Apparently, Team Rockman thrives off adversity. After the hardships of designing Mega Man 2 and Mega Man 3 amidst time, financial, and personnel constraints, the rock-steady team set to work on Mega Man 4. Unlike their past two dev cycles, they faced comparatively few setbacks while working on Mega Man 4, adding some ideas they had been chewing over for years (such as “Eddie”) and new staff (such as designer Hayato Kaji, whose involvement in the series would forever alter its path). With less turbulence and more luxury than ever before, the team opted for a gameplay alteration so fundamental that fans still dispute its qualities to this day, along with production that blows its predecessors out of the water.

 

Mega Man 4

Pass. Word.

 

In Mega Man 4, evil Russian scientist Dr. Cossack follows in Dr. Wily’s footsteps by building eight robot masters to challenge Dr. Light and Mega Man. Several beats of varying predictability follow, most of which fail to resonate with the emotive force of the Mega Man 2 intro or the Protoman subplot of 3. Yet for the first time, the story is told with clarity through longer cutscenes, including a lengthy intro to set the backdrop. The story is largely forgettable, but the intricate manner in which it’s told conveys a newfound narrative polish.

Along with clearer storytelling, Mega Man 4 features improved graphics. Along with some frilly effects, they allow for detailed environments that provoke a sense of place through the block-by-block density of their vision. Levels like Skull Man’s could have easily just been “another rock level,” but the art direction entices in near every screen, making stages stand out aesthetically even if their design lacks the nuance of its visuals. The sound design, however, is less of a forward leap. The grating sound of the charged Mega Buster means many players will listen to the same shrill pulse for much of their playthrough. This has the added downside of drowning out the game’s tunes. While not as iconic or catchy as those in 2 or 3, Mega Man 4’s soundtrack is worth a listen.

 

Mega Man 4

Snails sell.

 

In large part, gameplay in Mega Man 4 is identical to that of 3. One minor addition is Eddie (or Flip Top), an NPC that drops a random item upon approach.
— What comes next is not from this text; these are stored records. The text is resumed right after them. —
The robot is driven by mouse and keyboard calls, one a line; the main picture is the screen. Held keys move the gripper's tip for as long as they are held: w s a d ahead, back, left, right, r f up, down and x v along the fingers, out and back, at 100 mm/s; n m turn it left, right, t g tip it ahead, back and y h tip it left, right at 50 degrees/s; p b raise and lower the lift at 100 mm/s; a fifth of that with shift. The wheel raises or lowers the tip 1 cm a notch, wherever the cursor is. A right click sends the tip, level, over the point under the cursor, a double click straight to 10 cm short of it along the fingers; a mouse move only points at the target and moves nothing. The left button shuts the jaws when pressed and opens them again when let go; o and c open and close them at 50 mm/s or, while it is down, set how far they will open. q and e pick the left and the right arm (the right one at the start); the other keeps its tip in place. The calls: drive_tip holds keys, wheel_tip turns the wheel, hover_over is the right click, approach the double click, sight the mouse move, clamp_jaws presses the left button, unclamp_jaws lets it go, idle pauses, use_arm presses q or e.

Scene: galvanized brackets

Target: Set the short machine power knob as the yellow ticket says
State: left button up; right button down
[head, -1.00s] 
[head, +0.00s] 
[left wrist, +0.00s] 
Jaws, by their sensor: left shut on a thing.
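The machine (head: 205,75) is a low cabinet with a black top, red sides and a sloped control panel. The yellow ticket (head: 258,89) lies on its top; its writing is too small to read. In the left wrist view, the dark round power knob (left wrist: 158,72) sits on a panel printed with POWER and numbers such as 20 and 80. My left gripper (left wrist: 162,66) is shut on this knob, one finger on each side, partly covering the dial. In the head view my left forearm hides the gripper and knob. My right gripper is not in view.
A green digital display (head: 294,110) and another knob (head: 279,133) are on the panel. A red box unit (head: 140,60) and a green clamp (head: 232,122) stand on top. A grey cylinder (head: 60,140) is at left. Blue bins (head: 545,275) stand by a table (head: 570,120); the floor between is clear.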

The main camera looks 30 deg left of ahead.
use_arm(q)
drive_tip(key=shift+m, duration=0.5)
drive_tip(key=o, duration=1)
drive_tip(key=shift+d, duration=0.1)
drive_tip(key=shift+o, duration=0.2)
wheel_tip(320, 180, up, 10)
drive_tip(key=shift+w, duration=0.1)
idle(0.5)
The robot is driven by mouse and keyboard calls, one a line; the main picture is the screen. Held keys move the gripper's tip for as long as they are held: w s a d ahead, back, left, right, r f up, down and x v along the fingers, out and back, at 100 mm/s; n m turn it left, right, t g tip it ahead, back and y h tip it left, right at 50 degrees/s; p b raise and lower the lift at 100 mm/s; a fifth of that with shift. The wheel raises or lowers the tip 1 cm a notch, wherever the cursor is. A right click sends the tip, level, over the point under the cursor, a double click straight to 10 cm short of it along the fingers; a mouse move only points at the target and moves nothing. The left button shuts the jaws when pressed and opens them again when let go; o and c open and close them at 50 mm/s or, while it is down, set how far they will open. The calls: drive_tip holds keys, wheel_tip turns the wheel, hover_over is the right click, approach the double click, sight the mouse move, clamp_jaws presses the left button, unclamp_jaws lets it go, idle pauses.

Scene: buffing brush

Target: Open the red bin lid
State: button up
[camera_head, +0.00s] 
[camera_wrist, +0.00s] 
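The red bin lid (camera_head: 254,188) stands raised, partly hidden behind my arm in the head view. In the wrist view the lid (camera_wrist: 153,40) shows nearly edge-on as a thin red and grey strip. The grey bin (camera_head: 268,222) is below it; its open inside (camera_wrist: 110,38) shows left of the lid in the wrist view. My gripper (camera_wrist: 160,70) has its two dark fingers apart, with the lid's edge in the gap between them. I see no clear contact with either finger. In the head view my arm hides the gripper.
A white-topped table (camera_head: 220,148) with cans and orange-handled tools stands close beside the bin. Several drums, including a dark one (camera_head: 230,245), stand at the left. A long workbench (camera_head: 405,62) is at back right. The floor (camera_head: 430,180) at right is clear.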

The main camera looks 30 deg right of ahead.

While his character design is endearing, I find Eddie’s gimmick an indicator of the looser, less pinpoint-precise design philosophy of 4 compared to the meticulously calculation undergirding 3. Personally, in a game as merciless as a Mega Man, I’d rather have a predetermined or player-chosen item than a randomly selected one, as it feels inconsistent with the overarching experience.

 

Mega Man 4

What better way to store a head than in another head?

Despite the introduction of fan favorite Eddie, the Mega Buster is no doubt the most critical (and controversial) addition to Mega Man 4. In 4, the player starts out with the new ability to partially and fully charge the buster. When partially charged, the shot deals the same amount of damage but increases in size. When fully charged, the shot remains at an increased size but doles out triple the damage. While it seems the growing consensus is that the Mega Buster sabotaged the series, some players appreciate the change of pace.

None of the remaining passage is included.